The risk of a runway incursion error occurring is increased with the use of multiple intersections for departure, because several aircraft could be positioned adjacent to the runway and ready for take-off. At night, once an error does occur, the chance that the error will be seen is reduced. ATC procedures may not adequately compensate for this increased risk during night operations.
Findings as to Causes and Contributing Factors
- Expecting its requested take-off clearance, ABL523 accepted and read back a take-off clearance that had been directed to QXE31 and that had not included the taxiway intersection.
- The tower controller did not recognize that ABL523 had accepted the clearance.
- Darkness and limited aircraft lighting during taxiing operations adversely affected the controller's ability to see ABL523 taxi onto the runway and prevented the ABL523 crew from seeing the preceding aircraft before the take-off roll was initiated.
Findings as to Risk
- The opportunity to identify and correct a runway incursion error, through radio protocols, is decreased where there is no requirement for readback/hearback procedures for take-off clearances.
- The risk of a runway incursion error occurring is increased by the use of multiple intersections for departures.
- Requiring pilots to refrain from calling the tower to obtain a take-off clearance, while resulting in a less-congested frequency, increases uncertainty and reduces pilots' situational awareness.
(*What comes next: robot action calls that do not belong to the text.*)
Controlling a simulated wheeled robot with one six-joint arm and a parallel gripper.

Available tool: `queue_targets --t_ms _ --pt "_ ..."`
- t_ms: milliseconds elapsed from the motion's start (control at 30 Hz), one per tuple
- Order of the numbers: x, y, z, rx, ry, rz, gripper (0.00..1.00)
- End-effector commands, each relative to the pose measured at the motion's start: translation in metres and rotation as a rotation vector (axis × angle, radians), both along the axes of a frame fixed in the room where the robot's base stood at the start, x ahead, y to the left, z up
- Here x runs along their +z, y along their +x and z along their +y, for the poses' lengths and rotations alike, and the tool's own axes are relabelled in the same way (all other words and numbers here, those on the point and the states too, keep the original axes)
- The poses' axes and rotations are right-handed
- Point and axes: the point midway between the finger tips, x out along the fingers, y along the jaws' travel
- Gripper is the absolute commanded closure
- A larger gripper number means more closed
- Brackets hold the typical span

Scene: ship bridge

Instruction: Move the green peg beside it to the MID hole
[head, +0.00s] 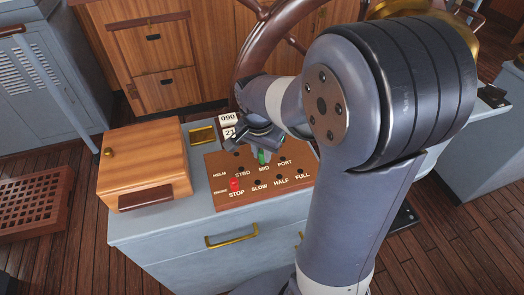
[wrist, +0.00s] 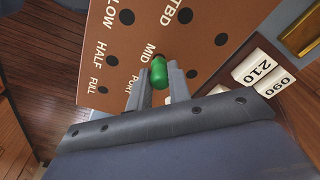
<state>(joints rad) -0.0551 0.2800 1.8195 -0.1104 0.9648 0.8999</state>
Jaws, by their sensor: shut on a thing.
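My gripper (head: 262,150) is shut on the green peg (head: 262,157), which stands between the fingertips over the brown panel (head: 222,198). In the wrist view the green peg (wrist: 159,72) shows its rounded end between the two grey fingers. The peg is right by the MID label (head: 264,169), which also shows in the wrist view (wrist: 150,51). The peg and fingers cover the MID hole. I cannot tell whether the peg's lower end is in the hole or just above it.
A red peg (head: 235,185) stands at STOP. The holes at SLOW (head: 257,182), HALF (head: 279,177) and FULL (head: 300,171) are empty. A wooden box (head: 142,160) stands left of the panel. Number plates (head: 228,119) and the ship's wheel (head: 247,55) are behind.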

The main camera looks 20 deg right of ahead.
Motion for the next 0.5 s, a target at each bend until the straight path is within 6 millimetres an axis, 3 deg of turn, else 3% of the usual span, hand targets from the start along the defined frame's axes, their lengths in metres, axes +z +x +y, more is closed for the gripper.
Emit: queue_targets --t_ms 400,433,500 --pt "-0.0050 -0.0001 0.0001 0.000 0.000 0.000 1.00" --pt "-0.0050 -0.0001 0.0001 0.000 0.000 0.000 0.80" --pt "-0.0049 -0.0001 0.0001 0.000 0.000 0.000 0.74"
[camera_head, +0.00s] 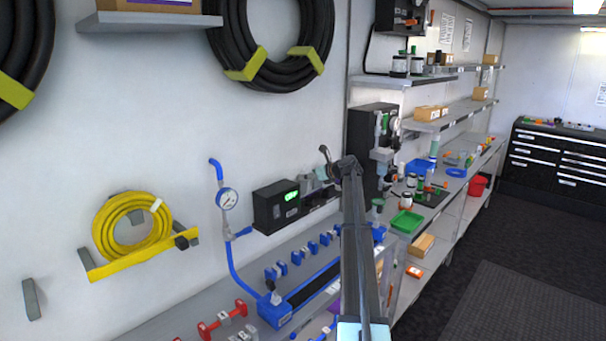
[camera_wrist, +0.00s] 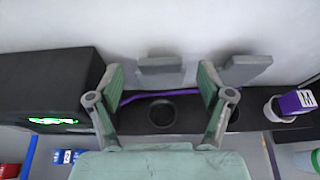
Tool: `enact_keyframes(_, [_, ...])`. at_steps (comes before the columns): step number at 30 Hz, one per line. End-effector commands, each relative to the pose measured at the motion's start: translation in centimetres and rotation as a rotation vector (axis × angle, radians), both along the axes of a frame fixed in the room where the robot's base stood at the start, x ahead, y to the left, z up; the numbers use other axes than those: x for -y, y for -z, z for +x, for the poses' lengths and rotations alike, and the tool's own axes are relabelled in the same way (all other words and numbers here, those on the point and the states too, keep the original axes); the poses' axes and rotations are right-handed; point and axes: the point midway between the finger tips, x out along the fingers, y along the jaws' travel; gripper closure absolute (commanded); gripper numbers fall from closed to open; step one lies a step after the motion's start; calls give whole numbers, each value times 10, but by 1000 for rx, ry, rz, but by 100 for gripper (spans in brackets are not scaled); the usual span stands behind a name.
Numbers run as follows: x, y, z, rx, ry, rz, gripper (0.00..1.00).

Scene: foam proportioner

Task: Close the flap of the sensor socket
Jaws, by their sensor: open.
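A black sensor panel has a round dark socket (camera_wrist: 162,113) in the middle of the wrist view. A grey flap (camera_wrist: 160,68) stands raised behind this socket, against the white wall, leaving its opening uncovered. A second grey flap (camera_wrist: 247,68) stands raised to the right, above another round opening (camera_wrist: 233,118) partly hidden by my right finger. My gripper (camera_wrist: 160,88) is open and empty, its fingers apart on either side of the middle socket. I cannot tell whether it touches the flap. In the head view my gripper (camera_head: 328,155) is small, near the wall beside the panel.
A black box with a green display (camera_wrist: 52,95) stands close left of my gripper; it also shows in the head view (camera_head: 275,207). A purple cable (camera_wrist: 135,96) runs behind the fingers. A purple-capped plug marked M (camera_wrist: 296,102) sits at the right.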

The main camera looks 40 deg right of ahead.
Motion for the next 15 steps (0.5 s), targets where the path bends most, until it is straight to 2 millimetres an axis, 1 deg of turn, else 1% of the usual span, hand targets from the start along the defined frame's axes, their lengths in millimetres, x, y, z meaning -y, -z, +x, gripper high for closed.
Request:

The Vancouver air traffic control tower has formalized a procedure of adding the taxiway intersection to the take-off clearance as a second indicator of which aircraft has been cleared to depart. The adoption of this practice should provide an additional defence against this type of operational error.
This report concludes the Transportation Safety Board's investigation into this occurrence. Consequently, the Board authorized the release of this report on 30 May 2001.